Dairy-Free Saffron Scalloped Potatoes

It wouldn’t be Thanksgiving in my home without scalloped potatoes, a rich and salty casserole made with thinly sliced potatoes, cheese, and cream. Scalloped potatoes, or potatoes au gratin, have been around for centuries. The French word gratin was originally derived from another French word, the verb gratter meaning “to scrape.” In 16th century France, every bit was scraped (graté) from the pan so that no amount of food was wasted. The term “le gratin” has also been used in France to describe the “upper crust” of society. Today, the word gratin describes any number of casserole-like dishes with a broiled and browned top layer.

Cheese and breadcrumbs are often thought to be an essential component of gratin dishes. While they certainly are part of many gratin recipes, a traditional gratin dauphinois is made without cheese and breadcrumbs. The dish is made from thinly sliced potatoes and heavy cream, baked in a pan rubbed with butter and garlic– uncomplicated and divine in its simplicity. Gratin dauphinois is native to the former Dauphiné region of France; it relies on a perfect balance of a few quality ingredients to infuse the dish with flavor. I tasted this dish once on a trip to France, and it was a real treat. Today, many add cheese to the gratin dauphinois, but the original dish is all about the cream.

My Dairy-Free Saffron Scalloped Potatoes are inspired by the gratin dauphinois. I wanted to create a delicious gratin with a thick, rich sauce that could be enjoyed by people who don’t (or can’t) eat dairy. I relied on rich and creamy full-fat coconut milk for the sauce, thickened with a simple roux of flour and non-dairy butter substitute (I used Organic Earth Balance; any non-hydrogenated spread will do).

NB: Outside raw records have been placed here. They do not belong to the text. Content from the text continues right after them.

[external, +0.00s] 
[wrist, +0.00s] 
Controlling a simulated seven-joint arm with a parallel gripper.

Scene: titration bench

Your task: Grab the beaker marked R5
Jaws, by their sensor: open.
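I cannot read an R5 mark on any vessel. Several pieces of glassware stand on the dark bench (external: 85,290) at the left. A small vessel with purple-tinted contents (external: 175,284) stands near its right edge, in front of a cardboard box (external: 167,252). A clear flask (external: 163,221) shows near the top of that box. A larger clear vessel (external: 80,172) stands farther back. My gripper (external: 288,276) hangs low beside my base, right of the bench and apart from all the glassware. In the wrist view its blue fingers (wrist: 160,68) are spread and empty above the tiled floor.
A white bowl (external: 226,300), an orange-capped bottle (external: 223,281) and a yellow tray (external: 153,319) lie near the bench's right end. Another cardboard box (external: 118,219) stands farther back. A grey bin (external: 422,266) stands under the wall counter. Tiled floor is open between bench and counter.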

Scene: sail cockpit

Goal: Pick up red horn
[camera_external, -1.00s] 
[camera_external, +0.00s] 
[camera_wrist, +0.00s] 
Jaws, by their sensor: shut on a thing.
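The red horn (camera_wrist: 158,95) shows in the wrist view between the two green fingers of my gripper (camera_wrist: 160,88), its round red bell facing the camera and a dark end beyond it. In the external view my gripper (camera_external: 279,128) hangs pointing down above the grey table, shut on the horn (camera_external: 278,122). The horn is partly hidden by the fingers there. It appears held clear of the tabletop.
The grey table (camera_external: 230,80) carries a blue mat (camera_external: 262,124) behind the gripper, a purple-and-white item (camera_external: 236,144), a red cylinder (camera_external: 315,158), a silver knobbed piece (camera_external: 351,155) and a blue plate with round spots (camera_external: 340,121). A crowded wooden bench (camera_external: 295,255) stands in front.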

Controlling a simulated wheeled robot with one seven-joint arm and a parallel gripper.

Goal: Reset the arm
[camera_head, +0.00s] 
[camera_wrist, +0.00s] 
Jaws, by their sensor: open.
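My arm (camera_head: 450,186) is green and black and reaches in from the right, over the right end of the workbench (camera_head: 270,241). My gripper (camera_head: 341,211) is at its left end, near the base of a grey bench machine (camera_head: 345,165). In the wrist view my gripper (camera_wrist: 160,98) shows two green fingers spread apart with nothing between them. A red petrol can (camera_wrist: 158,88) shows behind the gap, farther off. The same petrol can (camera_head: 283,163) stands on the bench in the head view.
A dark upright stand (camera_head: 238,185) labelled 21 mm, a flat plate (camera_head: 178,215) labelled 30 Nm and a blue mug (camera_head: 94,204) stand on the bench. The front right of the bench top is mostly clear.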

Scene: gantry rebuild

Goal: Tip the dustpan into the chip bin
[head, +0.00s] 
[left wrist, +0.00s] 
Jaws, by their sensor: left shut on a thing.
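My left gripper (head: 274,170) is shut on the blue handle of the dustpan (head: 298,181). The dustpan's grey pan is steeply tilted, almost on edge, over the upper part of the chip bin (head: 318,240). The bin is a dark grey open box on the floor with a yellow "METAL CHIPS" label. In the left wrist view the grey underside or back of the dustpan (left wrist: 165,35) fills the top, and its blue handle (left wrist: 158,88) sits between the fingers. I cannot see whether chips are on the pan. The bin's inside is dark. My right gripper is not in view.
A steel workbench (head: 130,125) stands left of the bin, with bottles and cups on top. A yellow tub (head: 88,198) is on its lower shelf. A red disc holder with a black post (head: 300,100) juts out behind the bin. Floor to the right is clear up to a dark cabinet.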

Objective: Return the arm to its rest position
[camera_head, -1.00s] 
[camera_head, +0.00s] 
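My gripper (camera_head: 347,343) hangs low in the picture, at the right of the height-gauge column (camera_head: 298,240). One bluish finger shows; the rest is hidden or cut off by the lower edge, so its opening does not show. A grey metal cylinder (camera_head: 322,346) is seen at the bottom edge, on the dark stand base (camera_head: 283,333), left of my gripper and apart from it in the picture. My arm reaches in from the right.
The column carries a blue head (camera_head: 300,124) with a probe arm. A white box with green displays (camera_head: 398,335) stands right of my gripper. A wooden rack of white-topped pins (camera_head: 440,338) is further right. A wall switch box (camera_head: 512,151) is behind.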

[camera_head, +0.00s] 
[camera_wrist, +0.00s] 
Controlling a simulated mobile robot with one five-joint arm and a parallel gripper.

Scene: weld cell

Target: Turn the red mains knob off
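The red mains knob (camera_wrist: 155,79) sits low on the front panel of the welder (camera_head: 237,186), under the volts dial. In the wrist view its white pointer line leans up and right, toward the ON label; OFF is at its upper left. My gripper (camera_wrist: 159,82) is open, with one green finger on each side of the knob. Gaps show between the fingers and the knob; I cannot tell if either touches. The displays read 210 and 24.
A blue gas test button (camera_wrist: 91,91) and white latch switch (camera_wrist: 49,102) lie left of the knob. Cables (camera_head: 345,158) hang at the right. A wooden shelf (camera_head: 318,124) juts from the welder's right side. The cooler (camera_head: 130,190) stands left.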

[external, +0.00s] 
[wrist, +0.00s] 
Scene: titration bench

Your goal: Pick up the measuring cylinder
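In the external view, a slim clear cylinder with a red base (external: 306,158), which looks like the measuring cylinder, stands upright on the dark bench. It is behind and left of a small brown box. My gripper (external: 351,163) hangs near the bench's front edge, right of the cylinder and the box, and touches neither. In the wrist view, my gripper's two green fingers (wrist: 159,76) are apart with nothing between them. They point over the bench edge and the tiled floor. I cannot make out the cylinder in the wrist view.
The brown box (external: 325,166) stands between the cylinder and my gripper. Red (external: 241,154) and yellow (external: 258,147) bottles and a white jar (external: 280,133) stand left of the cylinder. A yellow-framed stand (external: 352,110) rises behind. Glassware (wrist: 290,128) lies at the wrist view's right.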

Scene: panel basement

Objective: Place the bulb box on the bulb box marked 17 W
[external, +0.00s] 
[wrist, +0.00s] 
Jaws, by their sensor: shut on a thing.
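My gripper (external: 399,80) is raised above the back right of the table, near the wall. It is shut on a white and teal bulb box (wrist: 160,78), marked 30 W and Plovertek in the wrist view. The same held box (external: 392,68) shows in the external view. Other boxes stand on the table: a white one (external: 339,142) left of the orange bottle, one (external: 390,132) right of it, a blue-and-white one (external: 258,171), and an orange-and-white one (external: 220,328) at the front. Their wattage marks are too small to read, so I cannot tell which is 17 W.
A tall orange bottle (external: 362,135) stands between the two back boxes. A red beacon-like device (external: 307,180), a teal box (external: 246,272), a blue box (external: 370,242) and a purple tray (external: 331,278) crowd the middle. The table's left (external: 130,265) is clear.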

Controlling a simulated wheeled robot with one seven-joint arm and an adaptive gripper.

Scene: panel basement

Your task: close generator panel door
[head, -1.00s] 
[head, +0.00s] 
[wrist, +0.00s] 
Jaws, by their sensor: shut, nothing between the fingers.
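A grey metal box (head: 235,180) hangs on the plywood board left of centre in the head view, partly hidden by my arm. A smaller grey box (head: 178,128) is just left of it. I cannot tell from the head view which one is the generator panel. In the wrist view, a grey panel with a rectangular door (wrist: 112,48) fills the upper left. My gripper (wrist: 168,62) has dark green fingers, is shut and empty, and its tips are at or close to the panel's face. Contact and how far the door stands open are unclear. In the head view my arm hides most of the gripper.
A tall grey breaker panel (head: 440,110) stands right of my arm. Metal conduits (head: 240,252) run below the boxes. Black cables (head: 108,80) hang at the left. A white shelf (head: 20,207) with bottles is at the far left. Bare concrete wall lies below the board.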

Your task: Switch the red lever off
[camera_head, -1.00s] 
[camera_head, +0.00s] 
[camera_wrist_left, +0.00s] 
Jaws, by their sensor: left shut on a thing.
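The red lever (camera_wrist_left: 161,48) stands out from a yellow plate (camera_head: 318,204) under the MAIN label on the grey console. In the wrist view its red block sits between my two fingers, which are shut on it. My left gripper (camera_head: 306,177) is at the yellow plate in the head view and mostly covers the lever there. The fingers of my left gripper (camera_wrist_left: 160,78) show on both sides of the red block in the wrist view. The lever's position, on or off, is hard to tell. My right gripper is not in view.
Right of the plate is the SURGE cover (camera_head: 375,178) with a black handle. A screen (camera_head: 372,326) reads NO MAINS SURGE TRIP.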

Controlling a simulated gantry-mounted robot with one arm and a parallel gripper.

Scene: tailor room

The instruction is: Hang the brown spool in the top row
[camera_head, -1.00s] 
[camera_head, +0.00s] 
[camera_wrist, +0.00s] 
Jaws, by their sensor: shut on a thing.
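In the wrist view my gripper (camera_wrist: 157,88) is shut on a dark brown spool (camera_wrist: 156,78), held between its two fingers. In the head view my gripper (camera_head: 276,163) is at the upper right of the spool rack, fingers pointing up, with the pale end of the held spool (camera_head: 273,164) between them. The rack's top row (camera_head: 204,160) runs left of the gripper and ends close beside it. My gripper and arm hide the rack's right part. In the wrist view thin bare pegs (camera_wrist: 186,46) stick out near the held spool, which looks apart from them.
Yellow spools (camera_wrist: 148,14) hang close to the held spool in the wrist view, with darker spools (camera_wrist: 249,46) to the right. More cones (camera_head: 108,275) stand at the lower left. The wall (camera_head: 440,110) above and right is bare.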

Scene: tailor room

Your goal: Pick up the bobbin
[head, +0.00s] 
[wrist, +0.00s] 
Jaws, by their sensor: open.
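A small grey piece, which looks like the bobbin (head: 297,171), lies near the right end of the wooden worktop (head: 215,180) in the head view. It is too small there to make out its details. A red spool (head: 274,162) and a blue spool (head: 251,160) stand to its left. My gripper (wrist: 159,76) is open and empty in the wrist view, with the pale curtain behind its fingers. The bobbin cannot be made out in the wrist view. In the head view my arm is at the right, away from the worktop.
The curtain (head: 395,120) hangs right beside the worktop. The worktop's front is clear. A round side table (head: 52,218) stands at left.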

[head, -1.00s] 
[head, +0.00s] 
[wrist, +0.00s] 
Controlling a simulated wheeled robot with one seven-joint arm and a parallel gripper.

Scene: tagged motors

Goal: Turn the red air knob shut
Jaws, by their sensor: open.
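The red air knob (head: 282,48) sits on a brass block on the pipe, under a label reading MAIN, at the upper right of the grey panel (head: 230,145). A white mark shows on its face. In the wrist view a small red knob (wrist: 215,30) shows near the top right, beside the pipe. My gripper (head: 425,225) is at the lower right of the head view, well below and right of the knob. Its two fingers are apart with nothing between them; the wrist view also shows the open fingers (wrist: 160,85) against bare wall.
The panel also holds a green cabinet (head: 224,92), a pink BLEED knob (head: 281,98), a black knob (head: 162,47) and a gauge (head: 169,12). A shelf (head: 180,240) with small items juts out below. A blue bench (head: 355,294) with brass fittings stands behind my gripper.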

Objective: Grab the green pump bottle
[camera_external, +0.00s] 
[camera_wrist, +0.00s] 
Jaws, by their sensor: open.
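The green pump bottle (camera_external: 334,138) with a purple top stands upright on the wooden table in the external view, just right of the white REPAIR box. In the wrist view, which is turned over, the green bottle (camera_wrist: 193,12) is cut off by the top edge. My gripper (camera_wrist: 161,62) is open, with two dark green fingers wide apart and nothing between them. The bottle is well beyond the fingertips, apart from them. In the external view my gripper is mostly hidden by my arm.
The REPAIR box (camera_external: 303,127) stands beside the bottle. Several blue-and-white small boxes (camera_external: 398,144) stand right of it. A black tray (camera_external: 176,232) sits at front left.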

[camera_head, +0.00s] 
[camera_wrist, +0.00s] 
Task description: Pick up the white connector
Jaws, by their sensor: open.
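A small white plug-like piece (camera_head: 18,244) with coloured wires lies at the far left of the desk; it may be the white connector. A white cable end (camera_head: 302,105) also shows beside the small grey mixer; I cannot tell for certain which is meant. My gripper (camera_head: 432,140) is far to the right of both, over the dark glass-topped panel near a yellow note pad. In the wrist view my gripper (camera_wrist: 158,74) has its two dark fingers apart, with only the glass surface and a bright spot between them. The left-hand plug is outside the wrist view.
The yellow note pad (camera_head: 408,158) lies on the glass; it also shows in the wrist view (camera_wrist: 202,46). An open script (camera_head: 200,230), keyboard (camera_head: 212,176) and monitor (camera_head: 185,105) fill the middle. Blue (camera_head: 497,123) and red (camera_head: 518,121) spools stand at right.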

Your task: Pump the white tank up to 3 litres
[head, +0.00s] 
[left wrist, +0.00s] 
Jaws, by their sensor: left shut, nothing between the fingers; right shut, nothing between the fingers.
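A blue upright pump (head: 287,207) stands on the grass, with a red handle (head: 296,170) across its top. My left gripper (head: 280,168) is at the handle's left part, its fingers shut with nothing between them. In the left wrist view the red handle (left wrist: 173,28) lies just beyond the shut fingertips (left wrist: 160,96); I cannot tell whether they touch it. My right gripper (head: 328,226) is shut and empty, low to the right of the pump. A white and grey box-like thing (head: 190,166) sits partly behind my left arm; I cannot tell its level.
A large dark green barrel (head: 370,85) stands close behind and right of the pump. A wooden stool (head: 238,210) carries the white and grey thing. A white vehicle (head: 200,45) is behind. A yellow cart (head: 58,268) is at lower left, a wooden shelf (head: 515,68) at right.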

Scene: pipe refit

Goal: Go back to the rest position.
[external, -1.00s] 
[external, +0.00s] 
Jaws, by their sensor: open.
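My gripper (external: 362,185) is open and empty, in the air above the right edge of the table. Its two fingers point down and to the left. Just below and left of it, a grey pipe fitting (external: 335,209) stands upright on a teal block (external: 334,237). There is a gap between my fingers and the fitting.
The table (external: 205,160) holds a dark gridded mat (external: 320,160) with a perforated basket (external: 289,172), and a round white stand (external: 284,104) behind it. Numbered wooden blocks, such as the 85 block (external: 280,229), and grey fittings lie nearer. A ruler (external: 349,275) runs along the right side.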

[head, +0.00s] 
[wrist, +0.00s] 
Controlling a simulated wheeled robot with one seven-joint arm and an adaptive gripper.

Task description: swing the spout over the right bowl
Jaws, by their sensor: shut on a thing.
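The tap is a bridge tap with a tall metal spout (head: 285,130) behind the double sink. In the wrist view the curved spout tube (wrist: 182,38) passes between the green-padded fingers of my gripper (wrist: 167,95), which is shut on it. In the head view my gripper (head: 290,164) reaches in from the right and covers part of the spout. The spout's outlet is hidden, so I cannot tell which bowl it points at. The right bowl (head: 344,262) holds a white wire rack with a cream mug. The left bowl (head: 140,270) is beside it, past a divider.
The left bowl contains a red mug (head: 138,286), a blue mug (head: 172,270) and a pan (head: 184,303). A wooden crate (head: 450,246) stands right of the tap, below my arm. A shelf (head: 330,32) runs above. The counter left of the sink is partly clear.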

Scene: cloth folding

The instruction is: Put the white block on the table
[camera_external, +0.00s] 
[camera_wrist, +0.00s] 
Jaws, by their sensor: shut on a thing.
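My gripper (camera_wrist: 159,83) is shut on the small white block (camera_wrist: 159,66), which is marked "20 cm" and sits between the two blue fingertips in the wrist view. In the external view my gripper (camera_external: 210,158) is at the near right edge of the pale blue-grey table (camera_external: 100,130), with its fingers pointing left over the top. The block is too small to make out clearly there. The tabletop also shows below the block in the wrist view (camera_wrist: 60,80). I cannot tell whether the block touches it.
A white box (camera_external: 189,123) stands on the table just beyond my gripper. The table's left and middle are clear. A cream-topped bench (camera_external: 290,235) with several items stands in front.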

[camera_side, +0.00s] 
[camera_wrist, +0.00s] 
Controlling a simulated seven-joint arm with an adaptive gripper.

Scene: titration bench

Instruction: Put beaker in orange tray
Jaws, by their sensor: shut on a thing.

If you can’t tolerate flour, I’ve offered a gluten free substitution for the roux below. Saffron helps to offset the natural sweetness of the coconut and adds a lovely golden color to the sauce. The whole thing is so creamy and reminiscent of melted cheese sauce, I’m tempted to serve it at Thanksgiving this year to see if anybody will guess it’s dairy free! Whether you’re vegan, lactose intolerant, keeping kosher or just watching your dairy intake, these potatoes will add a really special flavor to your holiday buffet.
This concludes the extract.